Les arrêts rendus par la Cour constitutionnelle portant rejet de recours en annulation sont obligatoires pour les juridictions en ce qui concerne les questions de droit tranchées par ces arrêts.
Les effets d’un arrêt rendu sur question préjudicielle sont quelque peu différents. La juridiction qui a posé la question préjudicielle, ainsi que toute autre juridiction appelée à statuer dans la même affaire (par exemple, en degré d’appel), est tenue, pour la solution du litige à l’occasion duquel a été posée la question préjudicielle, de se conformer à la réponse donnée par la Cour. Si la Cour a constaté une violation, la norme législative subsiste dans l’ordre juridique.
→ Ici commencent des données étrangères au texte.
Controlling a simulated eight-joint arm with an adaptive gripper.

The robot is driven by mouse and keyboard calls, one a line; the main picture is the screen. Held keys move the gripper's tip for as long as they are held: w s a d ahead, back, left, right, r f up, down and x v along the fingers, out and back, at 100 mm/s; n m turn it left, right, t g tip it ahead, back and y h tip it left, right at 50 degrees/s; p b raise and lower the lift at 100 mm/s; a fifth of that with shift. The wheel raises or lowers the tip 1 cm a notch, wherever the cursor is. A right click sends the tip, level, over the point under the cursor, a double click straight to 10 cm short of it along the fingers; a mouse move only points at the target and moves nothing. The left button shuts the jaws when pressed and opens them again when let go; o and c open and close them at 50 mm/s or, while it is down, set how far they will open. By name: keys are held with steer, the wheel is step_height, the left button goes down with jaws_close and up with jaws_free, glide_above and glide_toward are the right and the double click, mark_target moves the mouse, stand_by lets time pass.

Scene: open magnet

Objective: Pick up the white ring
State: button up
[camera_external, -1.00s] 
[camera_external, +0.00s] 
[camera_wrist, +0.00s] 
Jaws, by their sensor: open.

Compte tenu de ce que l’arrêt a un effet qui dépasse le seul litige pendant devant le juge qui a posé la question préjudicielle et de ce qu’un juste équilibre doit être sauvegardé entre l’intérêt de remédier à toute situation contraire à la Constitution et le souci de ne plus compromettre, après un certain temps, des situations existantes et des attentes qui ont été créées, la Cour peut maintenir les effets de la norme inconstitutionnelle. Par ailleurs, un nouveau délai de six mois prend cours pour l’introduction d’un recours en annulation de la norme législative considérée.
b) Autres procédures
Les décisions précédant l’organisation d’une consultation populaire régionale doivent être rendues dans les soixante jours suivant l’introduction de la demande. La consultation populaire régionale dont la Cour a jugé qu’elle ne respecte pas les normes qu’elle est habilitée à faire respecter ou pour laquelle la Cour n’a pas été saisie ne peut être organisée; il en est de même tant que la Cour n’a pas statué.
Dans le contentieux relatif à certaines dépenses électorales, la Cour annule, si le recours est fondé, la décision de la Commission de contrôle ayant fait l’objet du recours. La Commission est alors replacée dans la situation qui était la sienne avant la décision qui a été annulée.